Frequently Asked Questions
Is SDS-Max stronger than SDS-Plus?
Yes, significantly. SDS-Max delivers 5–20+ joules of impact energy versus 1–5 joules for SDS-Plus. The larger shank transfers more rotational torque and allows a larger piston stroke, which produces dramatically more bit energy. For heavy concrete and large-diameter drilling, SDS-Max is in a different performance class entirely.
Can I convert my SDS-Plus drill to SDS-Max?
No. The chuck systems are mechanically incompatible and built into the machine. The only way to use SDS-Max bits is to have an SDS-Max drill. You can use an SDS-Plus to SDS-Max adapter to run SDS-Plus bits in an SDS-Max machine, but this reduces effectiveness and is not a permanent solution.
What brands make the best SDS-Plus drills?
For homeowners and DIYers in the US, top-rated SDS-Plus machines include the Bosch GBH18V-26 (18V cordless), the Milwaukee 2912-20 (18V cordless), and the DeWalt DCH273 (20V cordless). For corded, the Bosch RH328VC and DeWalt D25133K are strong choices. For SDS-Max, Hilti, Bosch, and Milwaukee dominate the professional market.
Do SDS-Plus and SDS-Max use the same modes?
Yes. Both systems typically offer three modes: rotation only, hammer + rotation (drill mode), and hammer only (chisel mode). The mode selector on an SDS-Max machine may feel heavier and require more force to rotate due to the higher-power mechanism, but the mode logic is the same.
How long do SDS-Plus bits last compared to SDS-Max bits?

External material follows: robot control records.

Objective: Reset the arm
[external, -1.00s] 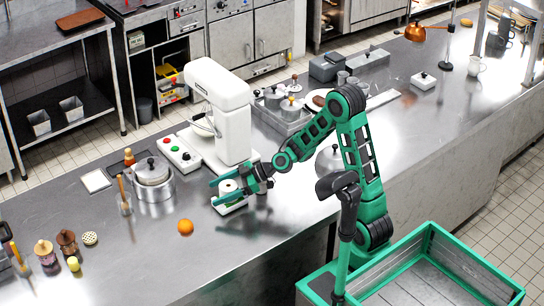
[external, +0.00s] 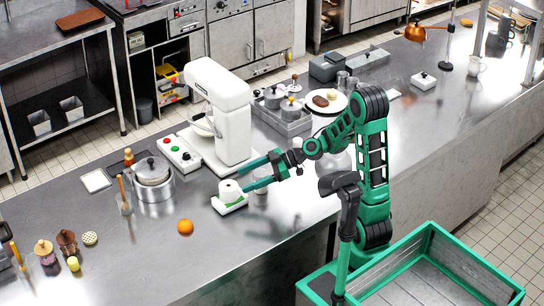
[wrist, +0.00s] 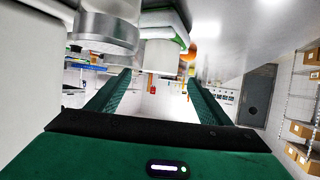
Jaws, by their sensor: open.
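My gripper (external: 262,172) is open and empty, with its two green fingers pointing left above the steel counter (external: 285,225). It is just right of a white roll-like item on a small white and green stand (external: 231,198), apart from the fingertips as far as I can tell. In the wrist view, my gripper (wrist: 155,92) shows both fingers spread wide with nothing held between them. My green arm bends up and back to its base at the right.
A white stand mixer (external: 222,112) stands behind the gripper. A control box with buttons (external: 181,153), a steel pot (external: 153,178) and an orange (external: 185,227) are to the left. A plate with food (external: 325,100) lies behind the arm.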

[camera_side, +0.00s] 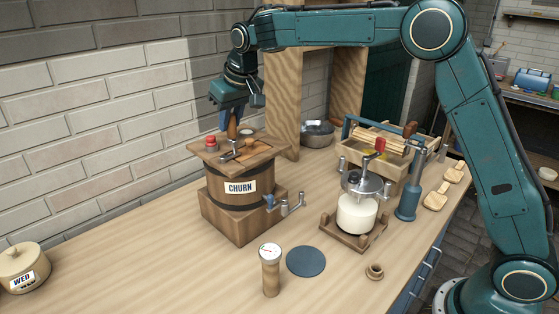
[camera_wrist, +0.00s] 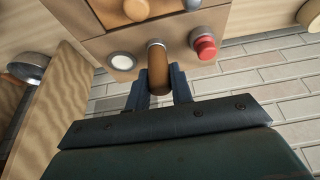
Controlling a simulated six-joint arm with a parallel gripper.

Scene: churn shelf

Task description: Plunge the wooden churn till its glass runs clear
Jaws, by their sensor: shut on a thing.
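The wooden churn (camera_side: 228,205), labelled CHURN, stands on a wooden block at the back left of the counter. My gripper (camera_side: 233,112) is above its lid, shut on the brown plunger handle (camera_side: 232,128). In the wrist view the handle (camera_wrist: 158,70) sits between the two blue fingers (camera_wrist: 160,88). A round pale glass (camera_wrist: 122,61) is set in the lid beside the handle, and a red knob (camera_wrist: 205,46) is on the other side. The red knob also shows in the side view (camera_side: 210,143). Whether the glass is clear or cloudy I cannot tell for sure.
A glass jar churn (camera_side: 356,212) with a crank stands in a wooden tray to the right. A wooden box with rollers (camera_side: 380,145) is behind it. A dial post (camera_side: 270,270), a dark round mat (camera_side: 306,261) and a WED crock (camera_side: 22,268) are in front.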

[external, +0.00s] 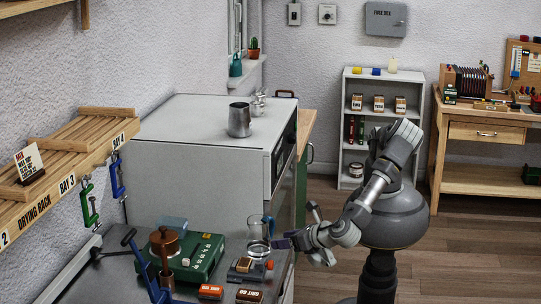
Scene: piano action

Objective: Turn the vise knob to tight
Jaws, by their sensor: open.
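No part is clearly readable as a vise knob. A blue tool with an upright handle (146,266) stands at the front left of the counter and may be the vise; its lower end is cut off by the picture edge. A brown post (165,262) stands close beside it. Any knob on it is too small or hidden to tell, as is its setting. My gripper (298,226) is open, at the counter's right edge beside the glass jug (260,230). It is well to the right of the blue tool, apart from it.
A green machine (196,262) with a brown pot (165,241) on top lies between the blue tool and the jug. Small orange and brown boxes (249,296) lie in front. Green (89,205) and blue clamps (118,177) hang from the drying rack (70,175). A large grey cabinet (195,178) stands behind.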

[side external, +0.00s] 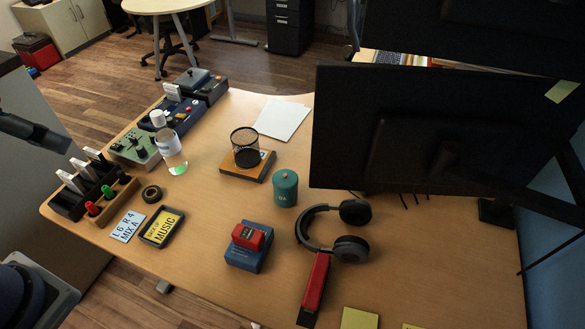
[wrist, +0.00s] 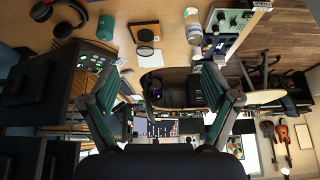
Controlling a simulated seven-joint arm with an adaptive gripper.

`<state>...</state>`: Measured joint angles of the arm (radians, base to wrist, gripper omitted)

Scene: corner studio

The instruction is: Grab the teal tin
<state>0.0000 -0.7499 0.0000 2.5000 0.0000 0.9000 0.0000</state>
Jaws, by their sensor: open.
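The teal tin (side external: 285,188) is a short, lidded cylinder standing upright on the wooden desk, left of the black headphones. It also shows in the wrist view (wrist: 106,28), near the top left. My gripper (wrist: 162,78) is open in the wrist view, its two fingers spread with nothing between them. The tin is apart from the fingers, beyond the left fingertip in that picture. In the side external view, a dark part at the left edge may be my arm; the tin is far to its right.
Black headphones (side external: 337,231) lie close right of the tin. A mesh cup (side external: 245,141) stands on an orange-topped box behind it, left. A blue box (side external: 250,247) with a red item is in front. A large monitor (side external: 400,120) overhangs the right. A bottle (side external: 170,150) stands left.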

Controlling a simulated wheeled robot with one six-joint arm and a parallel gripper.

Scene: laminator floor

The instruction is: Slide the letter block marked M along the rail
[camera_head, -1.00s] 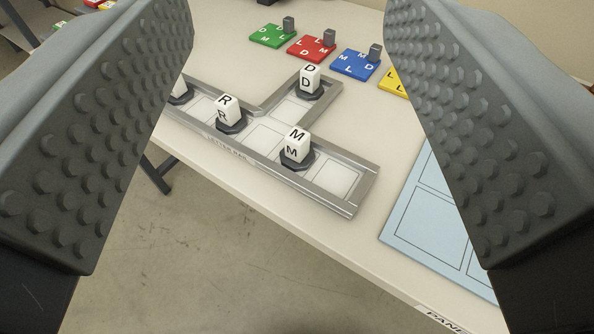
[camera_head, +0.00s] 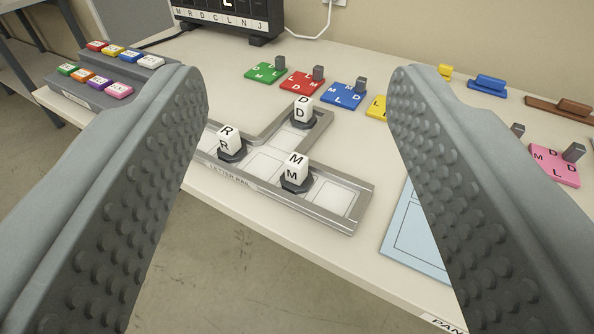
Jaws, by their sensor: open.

Bit longevity depends on carbide quality, material hardness, and technique — not primarily on the system. A quality SDS-Plus bit in a correctly used SDS-Plus machine will last as long as a quality SDS-Max bit in its machine. Budget bits in either system fail quickly. Buy branded carbide bits (Bosch, Milwaukee, Hilti, Makita) and use correct technique.
Conclusion
SDS-Max delivers more power for heavy-duty professional work; SDS-Plus is the practical, cost-effective choice for homeowners and most contractors. The systems are not interchangeable — match your machine and bits carefully. For most US homeowners, an SDS-Plus rotary hammer in the $150–$250 range handles every masonry task you will encounter for decades.